§ **Exercise goal**:
Review the listing and copy each line that holds the word "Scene".

§ **Entries shown**:
>>
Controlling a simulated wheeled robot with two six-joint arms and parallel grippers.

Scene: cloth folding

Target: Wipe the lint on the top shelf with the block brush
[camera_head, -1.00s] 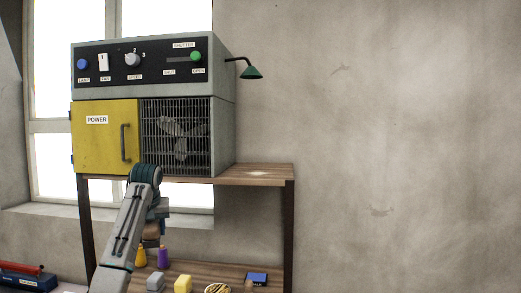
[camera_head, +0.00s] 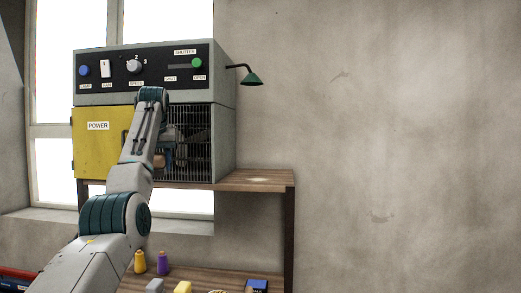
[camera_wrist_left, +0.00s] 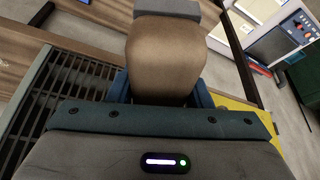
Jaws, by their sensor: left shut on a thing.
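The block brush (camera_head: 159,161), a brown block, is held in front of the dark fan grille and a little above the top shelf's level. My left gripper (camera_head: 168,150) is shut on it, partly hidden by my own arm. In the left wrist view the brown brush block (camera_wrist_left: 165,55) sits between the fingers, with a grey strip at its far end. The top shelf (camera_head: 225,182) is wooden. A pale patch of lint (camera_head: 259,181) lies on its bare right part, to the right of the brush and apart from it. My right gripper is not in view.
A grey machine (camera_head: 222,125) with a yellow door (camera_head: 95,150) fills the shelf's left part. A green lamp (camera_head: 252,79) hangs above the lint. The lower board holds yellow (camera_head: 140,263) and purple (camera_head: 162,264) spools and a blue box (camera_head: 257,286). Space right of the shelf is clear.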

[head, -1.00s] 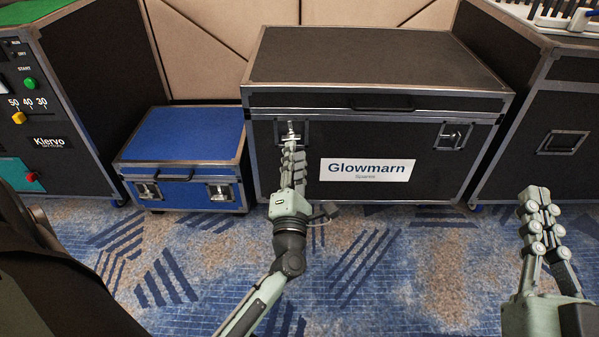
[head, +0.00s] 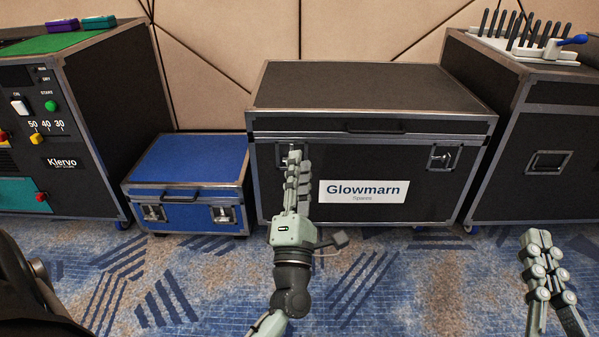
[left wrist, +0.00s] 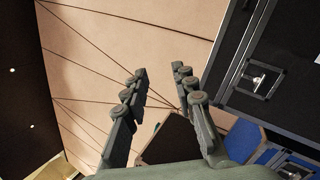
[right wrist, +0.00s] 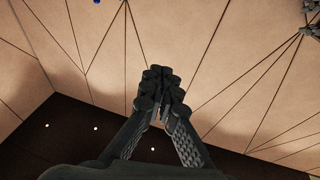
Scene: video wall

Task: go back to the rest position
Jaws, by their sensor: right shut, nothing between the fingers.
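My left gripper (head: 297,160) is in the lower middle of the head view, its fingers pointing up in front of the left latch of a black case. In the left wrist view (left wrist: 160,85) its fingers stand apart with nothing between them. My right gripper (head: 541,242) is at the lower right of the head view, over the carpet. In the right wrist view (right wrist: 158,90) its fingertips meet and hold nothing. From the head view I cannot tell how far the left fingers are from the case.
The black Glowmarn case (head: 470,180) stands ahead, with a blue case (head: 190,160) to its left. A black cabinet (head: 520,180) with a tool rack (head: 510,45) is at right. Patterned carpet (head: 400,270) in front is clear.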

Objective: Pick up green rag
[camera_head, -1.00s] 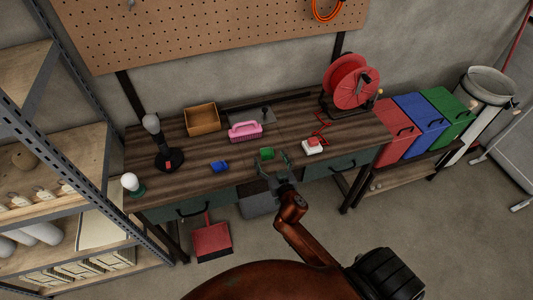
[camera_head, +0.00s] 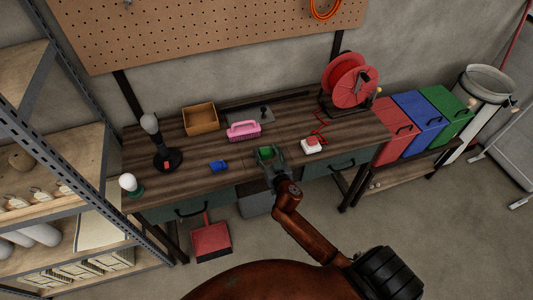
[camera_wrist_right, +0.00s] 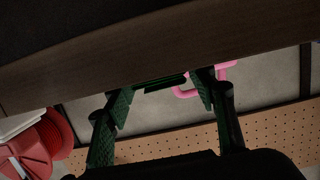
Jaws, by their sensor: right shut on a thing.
<<
§ **Correct response**:
Scene: cloth folding
Scene: video wall

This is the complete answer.